### EXERCISE
Tally all lines containing the word "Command". Give the number alone.
** START MATERIAL SHOWN **
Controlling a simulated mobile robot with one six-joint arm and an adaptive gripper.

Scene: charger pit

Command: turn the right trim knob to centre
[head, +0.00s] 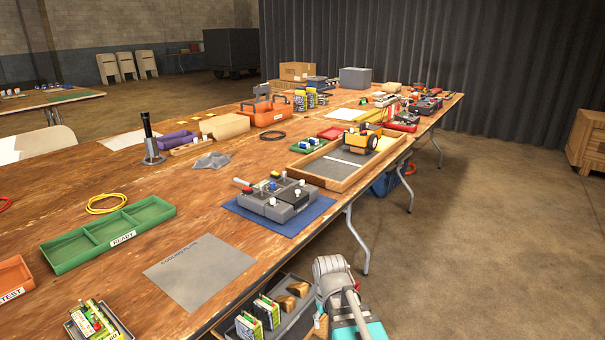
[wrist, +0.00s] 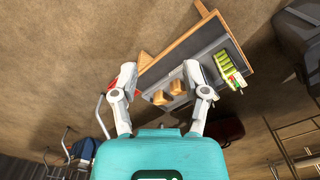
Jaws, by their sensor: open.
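A grey control unit (head: 278,202) sits on a blue mat (head: 313,216) near the table's right edge in the head view. Small knobs and a red-tipped lever (head: 243,184) stand on its top; they are too small to tell which is the right trim knob or how it points. My gripper (wrist: 160,72) is open in the wrist view, its two fingers wide apart with nothing between them. It points down towards a low tray beside the table, away from the control unit. The control unit is not in the wrist view.

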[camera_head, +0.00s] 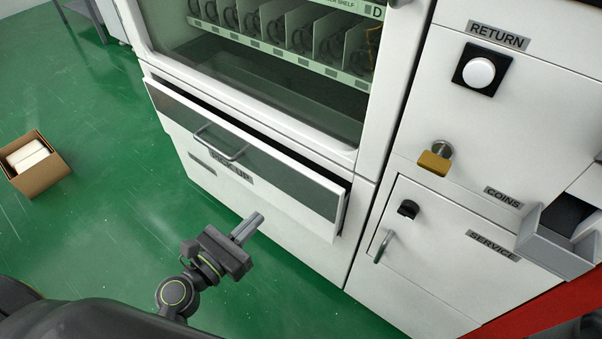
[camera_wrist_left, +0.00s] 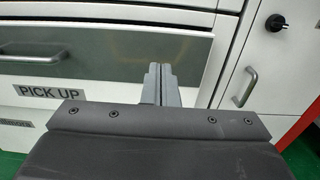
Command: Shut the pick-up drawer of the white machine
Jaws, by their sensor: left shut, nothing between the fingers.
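The white machine (camera_head: 270,220) fills the middle and right of the head view. Its pick-up drawer (camera_head: 285,180) is pulled partly out, with a dark gap along its top and right side. The drawer front has a grey window and a metal handle (camera_head: 220,142); the handle also shows in the left wrist view (camera_wrist_left: 32,58). My left gripper (camera_head: 252,226) is shut and empty. It is in front of the drawer's lower right part, pointing towards it; I cannot tell whether it touches. My right gripper is not in view.
The service door (camera_head: 430,260) with its handle (camera_head: 382,247) is right of the drawer. A yellow padlock (camera_head: 433,162) and a coin tray (camera_head: 560,240) stick out from the machine. An open cardboard box (camera_head: 40,175) sits on the green floor at left, with free floor around it.

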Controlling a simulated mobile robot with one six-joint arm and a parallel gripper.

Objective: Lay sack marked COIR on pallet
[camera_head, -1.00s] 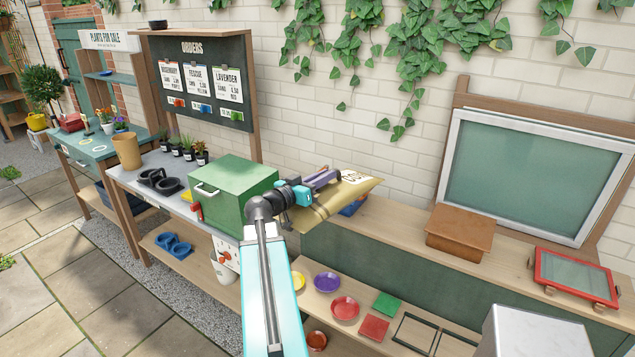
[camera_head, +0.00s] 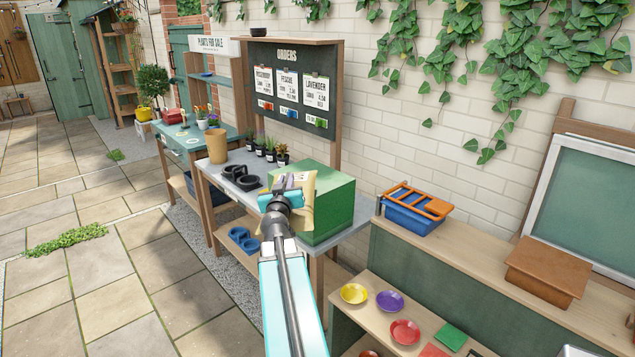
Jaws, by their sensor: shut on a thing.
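My gripper (camera_head: 286,186) is shut on a tan sack (camera_head: 303,214). It holds the sack up in front of the green box (camera_head: 335,207) on the grey bench. The sack hangs roughly upright, partly hidden behind my gripper and wrist. I cannot read its marking from here. No pallet can be made out in this view.
A tan pot (camera_head: 217,146), black trays (camera_head: 241,177) and small potted plants stand on the bench. To the right, a wooden counter (camera_head: 460,255) carries a blue crate with an orange frame (camera_head: 414,209) and a brown box (camera_head: 547,270). Open paving (camera_head: 110,270) lies to the left.

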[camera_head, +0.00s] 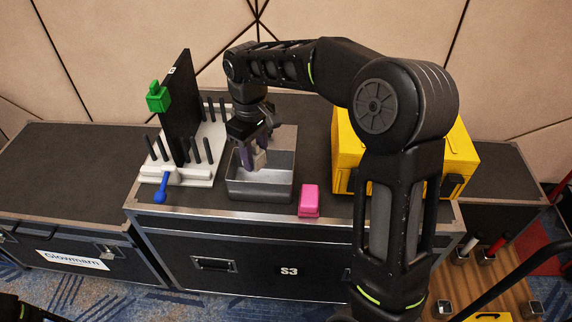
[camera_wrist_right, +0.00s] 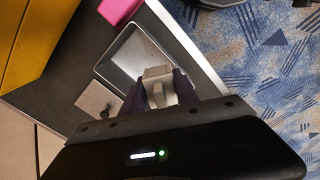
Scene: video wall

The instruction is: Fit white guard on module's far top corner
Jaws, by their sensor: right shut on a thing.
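The black module (camera_head: 176,112) stands upright in a white rack (camera_head: 203,172) with black pegs, at the left of the case top. A green piece (camera_head: 158,97) sits on its near upper edge. My right gripper (camera_head: 256,158) is shut on the white guard (camera_head: 260,158) and holds it over the grey metal tray (camera_head: 281,183), right of the rack. In the right wrist view the white guard (camera_wrist_right: 158,86) shows between the fingers, with the tray (camera_wrist_right: 128,55) beyond it.
A pink block (camera_head: 309,200) lies right of the tray, near the case's front edge. A yellow box (camera_head: 346,150) stands behind my right arm. A blue-handled item (camera_head: 163,188) is at the rack's front. The left case top (camera_head: 65,165) is clear.

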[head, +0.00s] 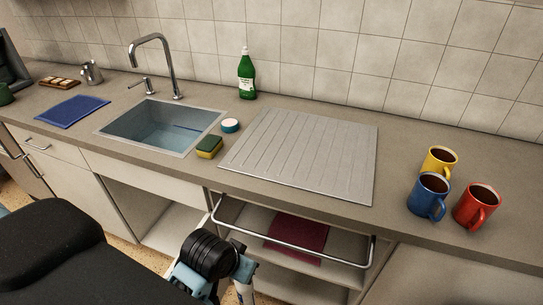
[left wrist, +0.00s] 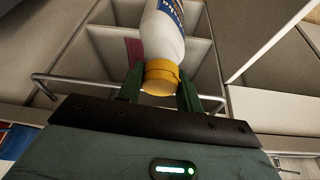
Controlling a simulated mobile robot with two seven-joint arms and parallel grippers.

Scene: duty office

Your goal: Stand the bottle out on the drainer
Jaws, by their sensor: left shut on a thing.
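My left gripper (left wrist: 160,82) is shut on a white bottle (left wrist: 164,42) with a yellow cap and a dark blue label, gripped at the cap end. In the left wrist view the rest of the bottle runs out of the top edge. In the head view my left arm is low in front of the counter and mostly hides the gripper; a small white part, probably the bottle, shows beneath it. The drainer (head: 300,152), a ribbed metal board, lies on the counter right of the sink, with nothing on it. My right gripper is in neither view.
A sponge (head: 209,147) and a round white-and-blue item (head: 230,125) sit between sink and drainer. Yellow (head: 436,163), blue (head: 427,195) and red (head: 474,207) mugs stand right. A metal rail (head: 300,245) crosses the open shelves below.

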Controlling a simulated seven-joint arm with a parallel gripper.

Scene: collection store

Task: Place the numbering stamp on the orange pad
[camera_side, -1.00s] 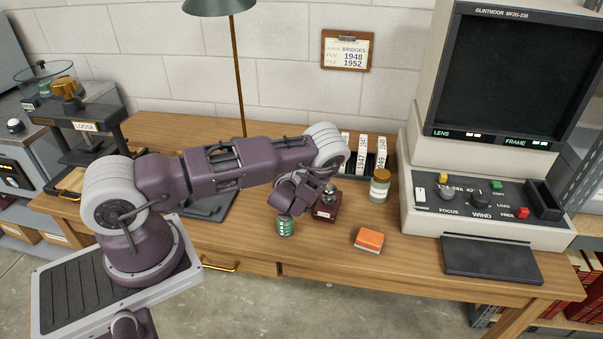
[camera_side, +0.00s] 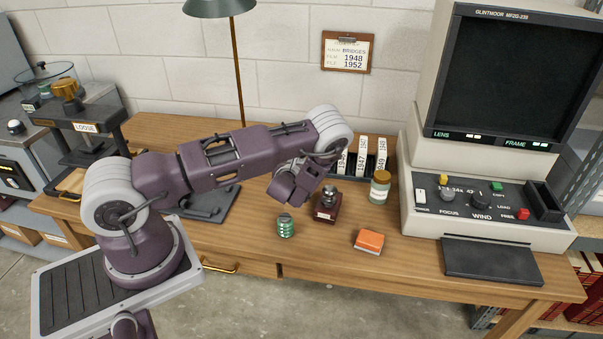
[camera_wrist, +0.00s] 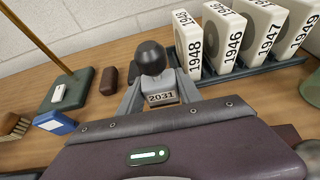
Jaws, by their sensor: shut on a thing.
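In the wrist view, my gripper (camera_wrist: 160,90) is shut on the numbering stamp (camera_wrist: 153,60), a grey body with a round black knob and a "2031" label. In the side view, my gripper (camera_side: 287,187) hangs above the table behind a green ribbed cylinder; the stamp is hidden or too small to make out there. The orange pad (camera_side: 370,238), an orange-topped block with a grey base, lies on the table nearer the front, to the right of my gripper and below it. Its top is bare. It is not in the wrist view.
The green cylinder (camera_side: 285,225) and a dark red block with a metal knob (camera_side: 327,207) stand between my gripper and the pad. A jar (camera_side: 380,187) and a rack of numbered boxes (camera_side: 361,158) stand behind. The film reader (camera_side: 480,210) fills the right.

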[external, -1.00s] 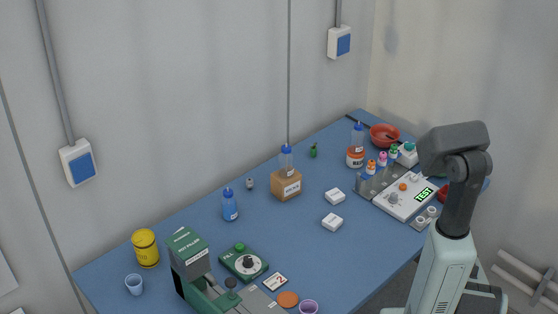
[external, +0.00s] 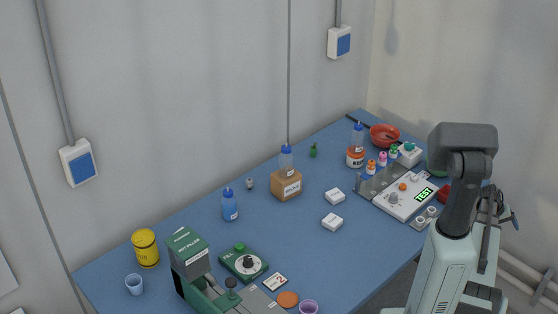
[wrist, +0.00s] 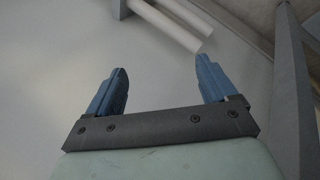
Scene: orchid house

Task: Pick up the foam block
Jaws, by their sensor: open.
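I cannot tell for certain which thing is the foam block. Two small white labelled blocks, one farther back (external: 335,196) and one nearer (external: 332,221), lie apart on the middle right of the blue table (external: 290,235). A white block with a teal top (external: 409,154) stands at the far right end. A brown labelled block (external: 286,186) has a blue-capped bottle at its top. My gripper shows in the wrist view (wrist: 161,70), its blue fingers wide apart with nothing between them. In the external view it is off the table's right side, partly hidden by my arm.
Near the far right are a white device reading TEST (external: 395,199), several small bottles, an orange-lidded jar (external: 355,158) and a red bowl (external: 385,135). A green machine (external: 190,255), yellow tin (external: 145,248) and blue bottle (external: 230,205) stand left. White pipes (wrist: 170,22) show below my gripper.

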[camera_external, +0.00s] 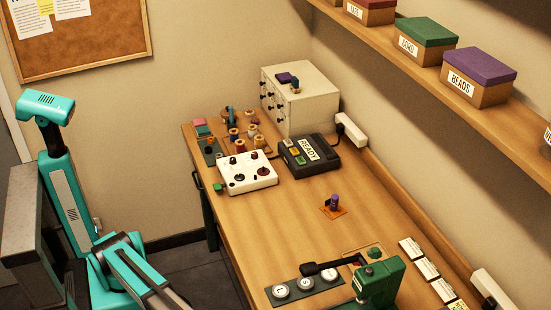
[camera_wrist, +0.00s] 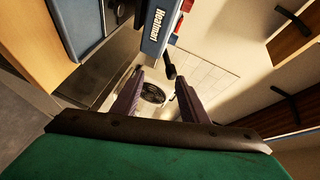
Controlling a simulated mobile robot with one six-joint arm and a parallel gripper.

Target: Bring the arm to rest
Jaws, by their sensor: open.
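My gripper (camera_wrist: 161,78) shows in the wrist view as two dark fingers, spread apart with a clear gap. I see nothing held between them. Beyond the gap lie a pale surface and a dark round shape (camera_wrist: 152,94), apparently farther off. In the outside view my teal arm (camera_external: 115,265) is folded low at the left, off the left side of the table (camera_external: 265,235). Its far end runs toward the bottom edge, and I cannot make out the fingers there.
A white control box (camera_external: 248,181), a black READY box (camera_external: 322,168), a drawer cabinet (camera_external: 315,105) and spools crowd the table's far end. A green press (camera_external: 380,282) stands near the front. A shelf (camera_external: 410,65) with boxes runs above. The table's middle is mostly clear.

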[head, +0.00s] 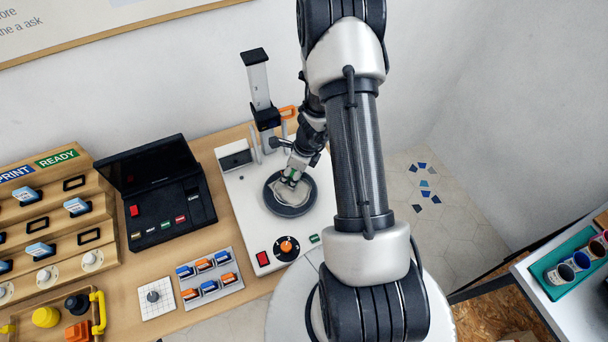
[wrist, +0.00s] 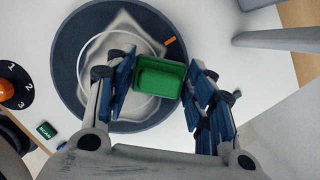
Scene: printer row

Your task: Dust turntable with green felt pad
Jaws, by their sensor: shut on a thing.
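The turntable (head: 287,209) is a dark round disc on a white scanner base (head: 239,187). In the wrist view its dark rim (wrist: 68,70) surrounds a pale, angular grey-white patch (wrist: 118,40), with a small orange mark at the patch's right edge. My gripper (head: 290,178) is over the disc. In the wrist view my gripper (wrist: 160,85) is shut on the green felt pad (wrist: 160,78), a green block with a recessed top between the blue-padded fingers. The pad's underside is hidden, so I cannot tell whether it touches the disc.
A grey column (head: 260,85) stands on the base behind the turntable. An orange knob (head: 287,246) and a red button (head: 263,258) are at the base's front. A black case (head: 160,190), a cartridge tray (head: 208,276) and a rack (head: 60,230) lie to the left.

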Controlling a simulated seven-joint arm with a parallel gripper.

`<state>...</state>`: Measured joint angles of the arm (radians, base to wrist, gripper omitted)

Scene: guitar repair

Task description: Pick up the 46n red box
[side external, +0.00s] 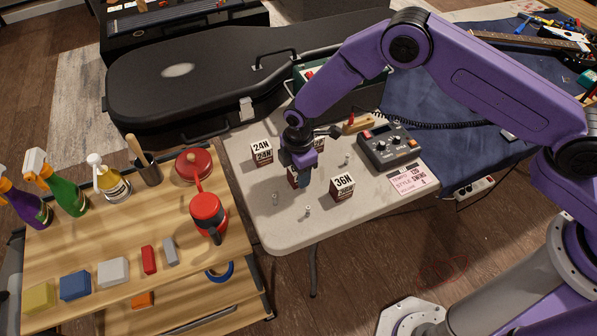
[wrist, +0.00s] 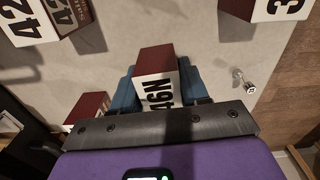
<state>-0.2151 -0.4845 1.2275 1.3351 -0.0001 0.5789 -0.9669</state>
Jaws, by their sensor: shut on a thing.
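The 46N box (wrist: 156,62), dark red with a white label printed in black, sits between the blue finger pads of my gripper (wrist: 160,92) in the wrist view. My gripper is shut on it. In the side view my gripper (side external: 301,180) points down at the white table and hides most of this box. I cannot tell whether the box touches the table or is slightly raised.
A 24N box (side external: 262,153) and a 36N box (side external: 343,187) stand nearby on the white table (side external: 245,185). Another box (side external: 319,143) is partly hidden behind my gripper. Small metal pegs (side external: 275,198), a grey device (side external: 388,147) and a black guitar case (side external: 190,85) are around.
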** END MATERIAL SHOWN **
### EXPECTED ANSWER
2